Latika: He did have to handle the financial situation all by himself. It was a lot of pressure. But I felt he was far too aloof. He was not even aware of which class my children were studying in! It’s funny to think about it now but at that point, it haunted me. It made me feel very alone. Sometimes you just want to feel like there is someone to encourage you. For instance, I love writing. When I was a teenager, I had won many awards for my poems. But there has never been any significance attached to it. The act of women writing is never taken seriously. It’s always seen as some flippant hobby. When we moved houses, all those awards were unceremoniously left behind. It feels violent to have something that is so important to you, be trivialised to that extent.

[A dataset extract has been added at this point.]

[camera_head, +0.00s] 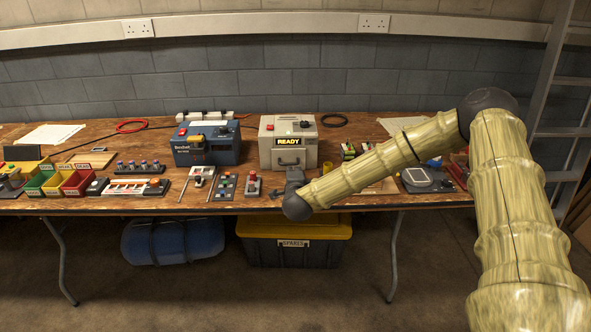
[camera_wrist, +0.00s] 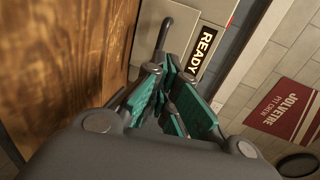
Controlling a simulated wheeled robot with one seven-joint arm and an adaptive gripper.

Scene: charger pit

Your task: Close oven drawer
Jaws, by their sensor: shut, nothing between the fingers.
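The oven (camera_head: 288,127) is a cream box with a lit READY label, standing at the back middle of the bench. Its drawer front (camera_head: 288,154) faces me, with a dark handle (camera_head: 289,163) across it. I cannot tell how far the drawer stands out. My gripper (camera_head: 293,171) is in front of and just below the drawer front, pointing at it. In the wrist view my gripper (camera_wrist: 170,68) has its teal-padded fingers together and empty, near the handle (camera_wrist: 164,33) and the READY label (camera_wrist: 204,50). Contact with the handle cannot be made out.
A blue unit (camera_head: 208,146) stands left of the oven. A red-button box (camera_head: 252,185) and a button panel (camera_head: 226,188) lie left of my gripper. Small batteries (camera_head: 350,151) are to its right. Coloured bins (camera_head: 77,184) sit far left. The bench front edge (camera_head: 190,209) runs below.

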Words come very naturally to me; they fill me up like music. But for the longest time, I stopped writing altogether. I felt so empty and uninspired. That’s how much aloofness can harm you. That’s all I am trying to say. Sometimes I could sense that my daughters felt vulnerable and were scared of being sexually harassed when travelling alone. To make them more comfortable, I would travel a part of the distance with them. But there was no way I could go with them all the way because I had to rush back and do the household work. It’s not too much to expect some sort of solidarity, is it? I am an ethical person. I haven’t ever shirked any of my responsibilities.

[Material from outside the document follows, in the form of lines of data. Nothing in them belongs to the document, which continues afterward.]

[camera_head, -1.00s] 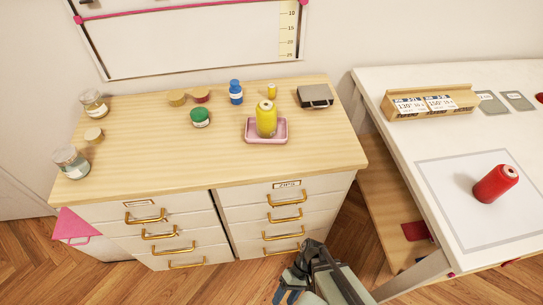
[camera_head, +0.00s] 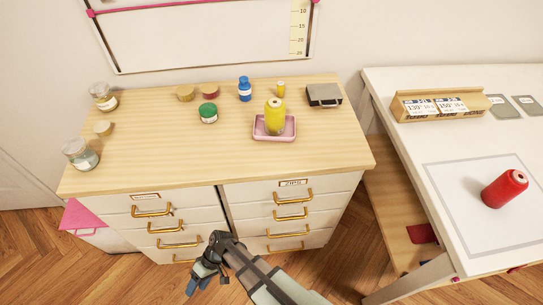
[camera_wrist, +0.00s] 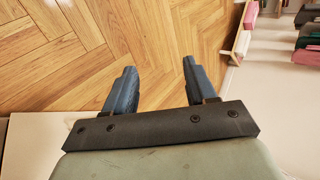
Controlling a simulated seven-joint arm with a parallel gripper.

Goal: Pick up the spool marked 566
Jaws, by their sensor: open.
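A large yellow spool (camera_head: 275,117) stands upright in a pink tray (camera_head: 290,134) on the wooden top of the drawer cabinet. A red spool (camera_head: 504,189) lies tilted on the grey-bordered mat on the white table at the right. A small yellow spool (camera_head: 281,89) stands behind the pink tray. No number 566 can be read on any of them. My gripper (camera_head: 203,286) is low in front of the cabinet, below its top and apart from all spools. In the wrist view my gripper (camera_wrist: 158,80) is open and empty over the wood floor.
On the cabinet top (camera_head: 160,150) are glass jars (camera_head: 80,154), a green-lidded jar (camera_head: 208,113), a blue bottle (camera_head: 244,89) and a dark box (camera_head: 324,95). Brass drawer handles (camera_head: 180,243) stick out near my arm. A card holder (camera_head: 440,104) stands on the white table (camera_head: 405,79).

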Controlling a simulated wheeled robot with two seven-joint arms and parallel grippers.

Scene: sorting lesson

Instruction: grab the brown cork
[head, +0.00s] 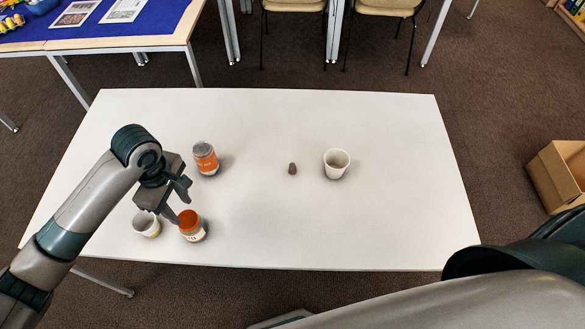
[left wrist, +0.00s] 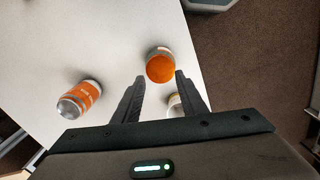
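The brown cork (head: 292,169) stands near the middle of the white table (head: 400,220), just left of a white cup. It does not show in the left wrist view. My left gripper (head: 182,205) is above the left part of the table, well left of the cork, by an orange-lidded jar. Its fingers are apart in the left wrist view (left wrist: 159,80), with nothing held between them. My right gripper is not in view; only part of my right arm shows at the lower right of the head view.
Another white cup (head: 336,163) stands close right of the cork. The right and front middle of the table are clear. A cardboard box (head: 560,175) is on the floor.

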Parimal: I am grateful to her for that. She is an honest and committed woman. She took care of my mother in her last days. All my daughters are strong in their own ways and they are all well-settled. She is a big influence on them and how their lives have turned out to be.
Latika: I always wanted them to be independent. It hurts my pride to ask for money from anybody, even if it’s my husband. In the society we live in, people lose their individuality if they don’t own a bank account. I didn’t want my daughters to lose their individuality. I struggled on various levels to make sure that my daughters could make their own choices when the time comes.